WORK TO DO -
Repeat the listing in full, word for word.

(Manipulation episode records)
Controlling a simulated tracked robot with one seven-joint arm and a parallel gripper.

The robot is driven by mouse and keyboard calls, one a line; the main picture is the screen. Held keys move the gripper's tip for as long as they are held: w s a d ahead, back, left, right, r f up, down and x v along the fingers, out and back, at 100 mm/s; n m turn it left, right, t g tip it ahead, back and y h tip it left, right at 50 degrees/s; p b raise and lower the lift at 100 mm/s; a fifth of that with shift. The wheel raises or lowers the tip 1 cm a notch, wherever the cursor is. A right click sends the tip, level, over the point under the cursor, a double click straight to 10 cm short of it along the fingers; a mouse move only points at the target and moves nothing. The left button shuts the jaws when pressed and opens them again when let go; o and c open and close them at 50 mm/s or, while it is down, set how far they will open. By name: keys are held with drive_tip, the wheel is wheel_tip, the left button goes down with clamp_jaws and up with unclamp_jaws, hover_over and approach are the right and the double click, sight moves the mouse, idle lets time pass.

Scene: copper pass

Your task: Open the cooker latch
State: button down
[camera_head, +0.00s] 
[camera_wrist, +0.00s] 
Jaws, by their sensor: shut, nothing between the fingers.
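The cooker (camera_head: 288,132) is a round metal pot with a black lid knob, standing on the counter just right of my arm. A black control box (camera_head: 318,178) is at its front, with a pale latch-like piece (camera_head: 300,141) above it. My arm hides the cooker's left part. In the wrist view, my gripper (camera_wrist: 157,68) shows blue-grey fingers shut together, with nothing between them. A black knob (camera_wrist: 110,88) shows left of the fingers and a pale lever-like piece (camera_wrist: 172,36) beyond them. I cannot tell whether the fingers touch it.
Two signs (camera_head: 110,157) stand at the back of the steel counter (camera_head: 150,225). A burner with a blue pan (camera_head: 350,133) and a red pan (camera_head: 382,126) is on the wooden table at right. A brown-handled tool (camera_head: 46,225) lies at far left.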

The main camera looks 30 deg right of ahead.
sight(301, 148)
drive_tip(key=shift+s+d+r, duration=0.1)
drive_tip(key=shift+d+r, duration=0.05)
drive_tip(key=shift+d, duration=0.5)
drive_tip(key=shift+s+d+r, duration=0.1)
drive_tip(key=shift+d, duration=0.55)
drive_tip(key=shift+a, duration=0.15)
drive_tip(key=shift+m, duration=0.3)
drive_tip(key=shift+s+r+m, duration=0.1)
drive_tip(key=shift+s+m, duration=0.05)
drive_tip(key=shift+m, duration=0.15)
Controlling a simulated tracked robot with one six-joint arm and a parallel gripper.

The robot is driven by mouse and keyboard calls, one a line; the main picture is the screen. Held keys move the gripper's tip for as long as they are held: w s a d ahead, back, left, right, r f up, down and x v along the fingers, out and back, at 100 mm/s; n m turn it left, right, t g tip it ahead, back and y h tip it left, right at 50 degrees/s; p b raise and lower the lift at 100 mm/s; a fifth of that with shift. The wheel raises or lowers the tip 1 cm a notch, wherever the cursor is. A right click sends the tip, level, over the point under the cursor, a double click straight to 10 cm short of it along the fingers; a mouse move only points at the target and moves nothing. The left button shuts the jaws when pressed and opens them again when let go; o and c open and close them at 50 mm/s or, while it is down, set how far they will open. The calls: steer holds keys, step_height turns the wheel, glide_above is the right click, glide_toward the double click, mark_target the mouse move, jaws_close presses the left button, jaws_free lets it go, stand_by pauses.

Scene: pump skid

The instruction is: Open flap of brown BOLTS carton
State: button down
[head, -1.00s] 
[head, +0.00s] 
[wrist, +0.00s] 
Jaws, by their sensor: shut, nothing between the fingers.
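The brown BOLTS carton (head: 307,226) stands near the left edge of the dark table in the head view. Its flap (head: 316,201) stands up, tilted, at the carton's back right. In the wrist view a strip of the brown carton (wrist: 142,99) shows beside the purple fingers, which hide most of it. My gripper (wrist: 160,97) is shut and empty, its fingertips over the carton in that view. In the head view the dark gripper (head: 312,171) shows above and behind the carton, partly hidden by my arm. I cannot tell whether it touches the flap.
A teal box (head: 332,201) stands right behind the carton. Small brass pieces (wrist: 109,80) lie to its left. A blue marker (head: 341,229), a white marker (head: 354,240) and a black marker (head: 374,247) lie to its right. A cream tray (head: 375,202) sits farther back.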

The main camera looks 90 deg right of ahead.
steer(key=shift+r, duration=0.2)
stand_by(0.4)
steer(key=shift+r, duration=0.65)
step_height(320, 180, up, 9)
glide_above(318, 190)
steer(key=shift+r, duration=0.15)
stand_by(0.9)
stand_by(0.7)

RESULT -
Controlling a simulated tracked robot with one seven-joint arm and a parallel gripper.

The robot is driven by mouse and keyboard calls, one a line; the main picture is the screen. Held keys move the gripper's tip for as long as they are held: w s a d ahead, back, left, right, r f up, down and x v along the fingers, out and back, at 100 mm/s; n m turn it left, right, t g tip it ahead, back and y h tip it left, right at 50 degrees/s; p b raise and lower the lift at 100 mm/s; a fifth of that with shift. The wheel raises or lowers the tip 1 cm a notch, wherever the cursor is. A right click sends the tip, level, over the point under the cursor, a double click straight to 10 cm short of it along the fingers; a mouse move only points at the target and moves nothing. The left button shuts the jaws when pressed and opens them again when let go; o and c open and close them at 50 mm/s or, while it is down, set how far they will open. By name: keys are held with drive_tip, the wheel is wheel_tip, the left button goes down with clamp_jaws and up with unclamp_jaws, hover_over and approach are the right and the double click, sight moves the mouse, idle lets time pass.

Scene: copper pass

Your task: Open the cooker latch
State: button down
[camera_head, +0.00s] 
[camera_wrist, +0.00s] 
Jaws, by their sensor: shut, nothing between the fingers.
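The cooker (camera_head: 288,132) is a round metal pot with a black lid knob, standing on the counter just right of my arm. A black control box (camera_head: 318,178) is at its front, with a pale latch-like piece (camera_head: 300,141) above it. My arm hides the cooker's left part. In the wrist view, my gripper (camera_wrist: 157,68) shows blue-grey fingers shut together, with nothing between them. A black knob (camera_wrist: 110,88) shows left of the fingers and a pale lever-like piece (camera_wrist: 172,36) beyond them. I cannot tell whether the fingers touch it.
Two signs (camera_head: 110,157) stand at the back of the steel counter (camera_head: 150,225). A burner with a blue pan (camera_head: 350,133) and a red pan (camera_head: 382,126) is on the wooden table at right. A brown-handled tool (camera_head: 46,225) lies at far left.

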The main camera looks 30 deg right of ahead.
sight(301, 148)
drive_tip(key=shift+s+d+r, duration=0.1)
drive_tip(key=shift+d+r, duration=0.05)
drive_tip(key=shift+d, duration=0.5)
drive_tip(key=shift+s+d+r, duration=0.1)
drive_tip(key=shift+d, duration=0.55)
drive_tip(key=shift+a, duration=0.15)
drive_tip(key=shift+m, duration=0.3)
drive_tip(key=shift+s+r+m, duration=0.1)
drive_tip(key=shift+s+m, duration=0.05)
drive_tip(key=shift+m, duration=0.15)
Controlling a simulated tracked robot with one six-joint arm and a parallel gripper.

The robot is driven by mouse and keyboard calls, one a line; the main picture is the screen. Held keys move the gripper's tip for as long as they are held: w s a d ahead, back, left, right, r f up, down and x v along the fingers, out and back, at 100 mm/s; n m turn it left, right, t g tip it ahead, back and y h tip it left, right at 50 degrees/s; p b raise and lower the lift at 100 mm/s; a fifth of that with shift. The wheel raises or lowers the tip 1 cm a notch, wherever the cursor is. A right click sends the tip, level, over the point under the cursor, a double click straight to 10 cm short of it along the fingers; a mouse move only points at the target and moves nothing. The left button shuts the jaws when pressed and opens them again when let go; o and c open and close them at 50 mm/s or, while it is down, set how far they will open. The calls: steer holds keys, step_height turns the wheel, glide_above is the right click, glide_toward the double click, mark_target the mouse move, jaws_close presses the left button, jaws_free lets it go, stand_by pauses.

Scene: pump skid

The instruction is: Open flap of brown BOLTS carton
State: button down
[head, -1.00s] 
[head, +0.00s] 
[wrist, +0.00s] 
Jaws, by their sensor: shut, nothing between the fingers.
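The brown BOLTS carton (head: 307,226) stands near the left edge of the dark table in the head view. Its flap (head: 316,201) stands up, tilted, at the carton's back right. In the wrist view a strip of the brown carton (wrist: 142,99) shows beside the purple fingers, which hide most of it. My gripper (wrist: 160,97) is shut and empty, its fingertips over the carton in that view. In the head view the dark gripper (head: 312,171) shows above and behind the carton, partly hidden by my arm. I cannot tell whether it touches the flap.
A teal box (head: 332,201) stands right behind the carton. Small brass pieces (wrist: 109,80) lie to its left. A blue marker (head: 341,229), a white marker (head: 354,240) and a black marker (head: 374,247) lie to its right. A cream tray (head: 375,202) sits farther back.

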The main camera looks 90 deg right of ahead.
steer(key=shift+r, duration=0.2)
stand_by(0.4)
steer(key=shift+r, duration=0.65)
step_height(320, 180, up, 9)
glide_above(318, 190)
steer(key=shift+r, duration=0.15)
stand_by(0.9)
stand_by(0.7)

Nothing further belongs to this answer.